Technology
Autnmy AI launches real-time rankings for self-driving companies
China’s Baidu Apollo Go has edged past Waymo in a new real-time ranking of self-driving companies, a signal that the U.S. race for robotaxi leadership is becoming harder to call. Autnmy AI’s Road to Autonomy Index puts Baidu Apollo Go at 80.0 and Waymo at 78.8, with Pony.ai at 59.1, WeRide at 58.2 and Tesla at 41.5.

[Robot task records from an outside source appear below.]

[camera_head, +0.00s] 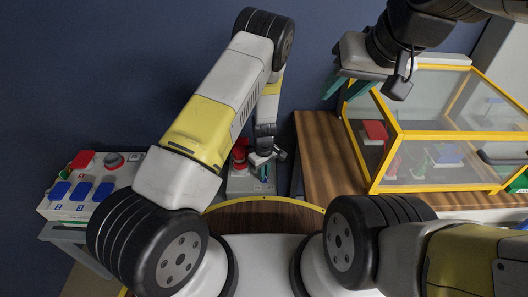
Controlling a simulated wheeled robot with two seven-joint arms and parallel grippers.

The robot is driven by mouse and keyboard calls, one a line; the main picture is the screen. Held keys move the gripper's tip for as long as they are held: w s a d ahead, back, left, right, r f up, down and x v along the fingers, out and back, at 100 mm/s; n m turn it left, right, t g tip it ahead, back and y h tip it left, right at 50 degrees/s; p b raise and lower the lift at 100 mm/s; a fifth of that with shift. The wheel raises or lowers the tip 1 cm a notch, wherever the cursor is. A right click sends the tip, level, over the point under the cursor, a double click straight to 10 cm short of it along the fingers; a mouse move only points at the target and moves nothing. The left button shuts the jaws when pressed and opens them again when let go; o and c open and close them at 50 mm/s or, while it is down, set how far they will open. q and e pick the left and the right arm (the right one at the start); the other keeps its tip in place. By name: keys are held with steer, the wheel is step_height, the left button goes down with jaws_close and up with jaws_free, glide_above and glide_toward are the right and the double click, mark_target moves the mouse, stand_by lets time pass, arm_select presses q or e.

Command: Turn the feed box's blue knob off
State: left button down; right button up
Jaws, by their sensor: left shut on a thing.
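A small light-grey box (240,184), which looks like the feed box, stands behind the round wooden table edge, with a red part (239,155) on its left. My left gripper (264,171) reaches down over this box. Its teal fingers are at the right part of the box top, shut on what seems to be the blue knob; the knob itself is hidden by the gripper, so its setting cannot be read. My right gripper (346,88) is raised at the upper right, open and empty, its teal fingers apart.
A yellow-framed clear case (399,158) sits on a wooden bench (317,147) at the right. A curved wooden table (262,214) lies in front.

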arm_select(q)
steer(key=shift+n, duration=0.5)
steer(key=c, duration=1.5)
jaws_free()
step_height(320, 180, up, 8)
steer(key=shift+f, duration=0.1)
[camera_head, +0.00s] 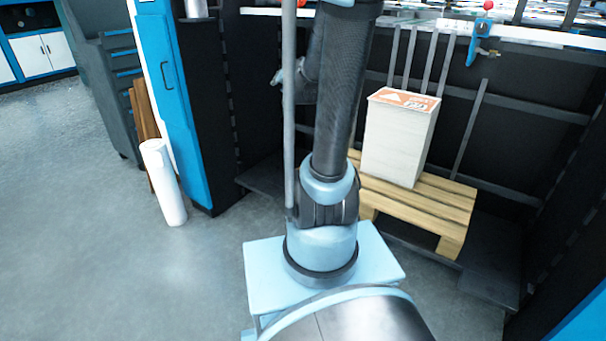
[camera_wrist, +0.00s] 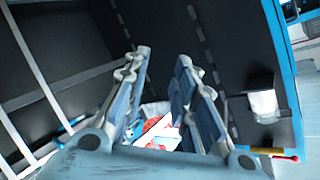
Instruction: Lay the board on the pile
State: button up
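The pile (camera_head: 398,140) is a tall white block with an orange-and-white printed top, standing upright on a wooden pallet (camera_head: 425,207) right of my arm. In the wrist view my gripper (camera_wrist: 164,58) shows two blue-grey fingers standing apart, with no thing clearly clamped between them. Low between the fingers is a red-and-white printed surface (camera_wrist: 155,130); I cannot tell whether it is a board or the pile's top. In the head view my gripper is largely hidden behind my arm. No separate board can be made out.
A dark machine frame with a blue side panel (camera_head: 175,95) surrounds the pallet. A white roll (camera_head: 163,182) stands on the floor at left, by brown planks (camera_head: 142,120). A red-knobbed blue lever (camera_head: 483,40) is at upper right. The grey floor (camera_head: 75,230) at left is clear.

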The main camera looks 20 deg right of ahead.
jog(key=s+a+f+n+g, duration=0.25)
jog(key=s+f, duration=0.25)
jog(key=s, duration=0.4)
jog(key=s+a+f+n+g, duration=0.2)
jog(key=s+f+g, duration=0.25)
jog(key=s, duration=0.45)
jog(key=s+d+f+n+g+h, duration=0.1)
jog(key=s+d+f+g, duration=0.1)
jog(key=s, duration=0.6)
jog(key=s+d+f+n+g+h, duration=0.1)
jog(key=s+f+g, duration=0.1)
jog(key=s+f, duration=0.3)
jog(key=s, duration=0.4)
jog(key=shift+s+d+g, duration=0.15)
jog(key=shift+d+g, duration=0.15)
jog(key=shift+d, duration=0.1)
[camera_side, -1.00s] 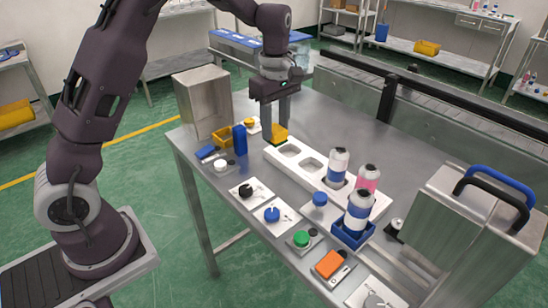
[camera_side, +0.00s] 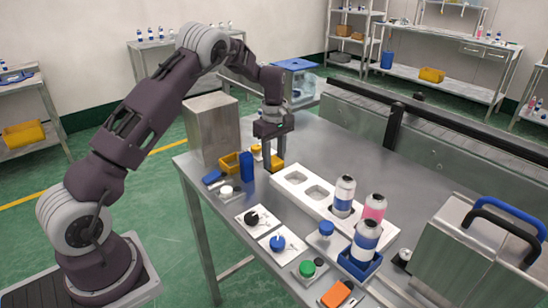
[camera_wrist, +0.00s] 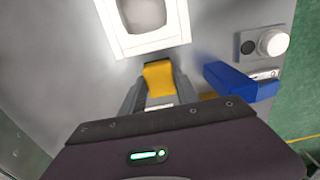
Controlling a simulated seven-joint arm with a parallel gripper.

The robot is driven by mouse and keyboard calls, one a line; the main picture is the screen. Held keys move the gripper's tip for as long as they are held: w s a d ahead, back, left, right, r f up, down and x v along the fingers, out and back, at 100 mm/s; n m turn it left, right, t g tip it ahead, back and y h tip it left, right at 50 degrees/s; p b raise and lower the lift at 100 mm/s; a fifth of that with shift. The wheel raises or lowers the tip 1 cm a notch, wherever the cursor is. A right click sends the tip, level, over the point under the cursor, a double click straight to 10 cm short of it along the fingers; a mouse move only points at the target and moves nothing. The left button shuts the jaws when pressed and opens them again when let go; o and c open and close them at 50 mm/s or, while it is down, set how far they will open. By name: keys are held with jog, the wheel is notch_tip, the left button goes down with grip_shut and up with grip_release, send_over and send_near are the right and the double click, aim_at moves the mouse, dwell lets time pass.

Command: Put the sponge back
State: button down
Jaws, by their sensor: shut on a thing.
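The yellow sponge (camera_side: 278,164) is held between the two fingers of my gripper (camera_side: 277,160), beside the left end of the white tray. In the wrist view the sponge (camera_wrist: 159,78) sits between my fingertips (camera_wrist: 158,88), just below the tray edge. I cannot tell whether it touches the table. A small yellow bin (camera_side: 230,161) stands to the left of my gripper, behind a blue block (camera_side: 246,166). In the wrist view the blue block (camera_wrist: 238,84) is to the right of my fingers, and only a sliver of yellow shows beneath it.
The white tray (camera_side: 291,177) has empty pockets near my gripper and bottles (camera_side: 344,196) farther along. A metal box (camera_side: 212,130) stands behind the bin. Several small stations with knobs (camera_side: 251,217) line the front edge. Bare table lies behind the tray.

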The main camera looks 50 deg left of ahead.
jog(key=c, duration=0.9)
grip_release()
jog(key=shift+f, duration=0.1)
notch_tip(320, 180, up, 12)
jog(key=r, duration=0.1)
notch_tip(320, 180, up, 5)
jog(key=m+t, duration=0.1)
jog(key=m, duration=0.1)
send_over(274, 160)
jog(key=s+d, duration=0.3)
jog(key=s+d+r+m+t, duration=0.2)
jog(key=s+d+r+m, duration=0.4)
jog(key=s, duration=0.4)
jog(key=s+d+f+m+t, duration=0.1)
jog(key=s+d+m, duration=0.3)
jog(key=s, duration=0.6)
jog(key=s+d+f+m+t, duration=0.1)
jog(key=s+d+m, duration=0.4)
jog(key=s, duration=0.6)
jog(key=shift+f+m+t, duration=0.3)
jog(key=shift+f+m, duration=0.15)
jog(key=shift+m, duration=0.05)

The benchmark updates every 12 hours and scores companies on operations, scale, revenue, commercial partnerships, manufacturing and safety record. It covers four categories: robotaxis, autonomous driving licensing companies, autonomous trucks and delivery bots. Rob Grant, a co-founder of Autnmy AI, said the system is built on public and licensed material, not open-ended scraping. “We agreed early on, we don’t scrape information,” he said. “If it’s publicly available or if it’s available under a Creative Commons license, we will use that information. We do have some license data that we pay folks for, and under that agreement too.”

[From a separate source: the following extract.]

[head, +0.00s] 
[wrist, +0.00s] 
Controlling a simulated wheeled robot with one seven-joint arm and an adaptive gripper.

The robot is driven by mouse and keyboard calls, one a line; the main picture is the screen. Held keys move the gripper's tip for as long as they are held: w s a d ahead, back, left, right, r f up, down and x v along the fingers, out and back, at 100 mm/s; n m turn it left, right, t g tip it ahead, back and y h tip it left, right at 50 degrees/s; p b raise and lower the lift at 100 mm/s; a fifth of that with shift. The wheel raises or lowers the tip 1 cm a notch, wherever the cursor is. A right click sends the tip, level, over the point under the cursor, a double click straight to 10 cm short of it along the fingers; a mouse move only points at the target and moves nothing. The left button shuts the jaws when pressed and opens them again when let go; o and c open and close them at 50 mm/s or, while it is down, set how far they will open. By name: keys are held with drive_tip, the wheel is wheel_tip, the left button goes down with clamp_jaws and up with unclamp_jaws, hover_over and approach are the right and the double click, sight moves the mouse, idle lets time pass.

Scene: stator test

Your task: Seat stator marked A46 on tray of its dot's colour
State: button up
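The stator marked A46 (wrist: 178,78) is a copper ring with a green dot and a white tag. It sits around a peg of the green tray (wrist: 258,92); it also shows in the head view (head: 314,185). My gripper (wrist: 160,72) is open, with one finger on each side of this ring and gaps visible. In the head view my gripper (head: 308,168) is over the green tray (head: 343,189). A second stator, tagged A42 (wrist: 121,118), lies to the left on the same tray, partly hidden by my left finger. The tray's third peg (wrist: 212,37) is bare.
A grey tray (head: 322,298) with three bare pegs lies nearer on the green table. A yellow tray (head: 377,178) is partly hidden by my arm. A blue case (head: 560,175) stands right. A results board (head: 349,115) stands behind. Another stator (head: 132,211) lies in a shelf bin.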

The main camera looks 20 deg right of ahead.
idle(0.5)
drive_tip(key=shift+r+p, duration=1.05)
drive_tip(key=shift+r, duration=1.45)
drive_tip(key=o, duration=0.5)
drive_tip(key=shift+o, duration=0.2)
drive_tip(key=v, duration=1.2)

The early results are striking because they show how much of the competitive field is now concentrated in China. Axios reported that Waymo still leads the robotaxi category in the broader database view, but the next three positions are held by Chinese companies, underscoring how quickly China has moved from testing to commercialization. For U.S. policymakers and transit planners, that matters beyond branding or investor bragging rights. If Chinese firms continue to scale faster, the consequences could reach across supply chains, software development, hardware manufacturing and the standards that govern how autonomous vehicles operate on public roads.

The ranking also lands as regulators tighten the screws in the United States. Texas began enforcing commercial automated vehicle requirements on May 28, 2026, requiring operators to maintain active authorization from the Texas Department of Motor Vehicles. The state’s public lookup page and complaint system have become one of the few windows into fleet activity, making Texas an important test case for transparency and enforcement as robotaxis move from pilot programs to commercial service.

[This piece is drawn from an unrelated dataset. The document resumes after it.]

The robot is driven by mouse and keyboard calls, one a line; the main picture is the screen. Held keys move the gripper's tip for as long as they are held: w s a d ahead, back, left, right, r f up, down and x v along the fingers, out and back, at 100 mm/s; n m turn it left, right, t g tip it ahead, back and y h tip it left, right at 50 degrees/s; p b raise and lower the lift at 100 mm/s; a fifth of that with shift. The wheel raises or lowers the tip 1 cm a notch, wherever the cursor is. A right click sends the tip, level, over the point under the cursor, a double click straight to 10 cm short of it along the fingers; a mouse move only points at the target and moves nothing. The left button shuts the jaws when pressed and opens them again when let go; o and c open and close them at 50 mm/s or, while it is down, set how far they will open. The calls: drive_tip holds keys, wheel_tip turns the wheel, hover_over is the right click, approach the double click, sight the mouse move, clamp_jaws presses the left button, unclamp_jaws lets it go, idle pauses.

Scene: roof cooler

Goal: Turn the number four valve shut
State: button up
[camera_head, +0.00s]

Waymo’s own safety record has added urgency to the discussion. The company recalled nearly 4,000 robotaxis on June 18 after identifying at least 13 instances in which vehicles entered or risked entering highway construction zones, and it paused freeway robotaxi operations while it works on the problem. Together, the index, the Texas disclosure regime and Waymo’s recall point to a more mature phase of autonomous mobility, one where deployment speed, public oversight and safety performance are now being measured in real time.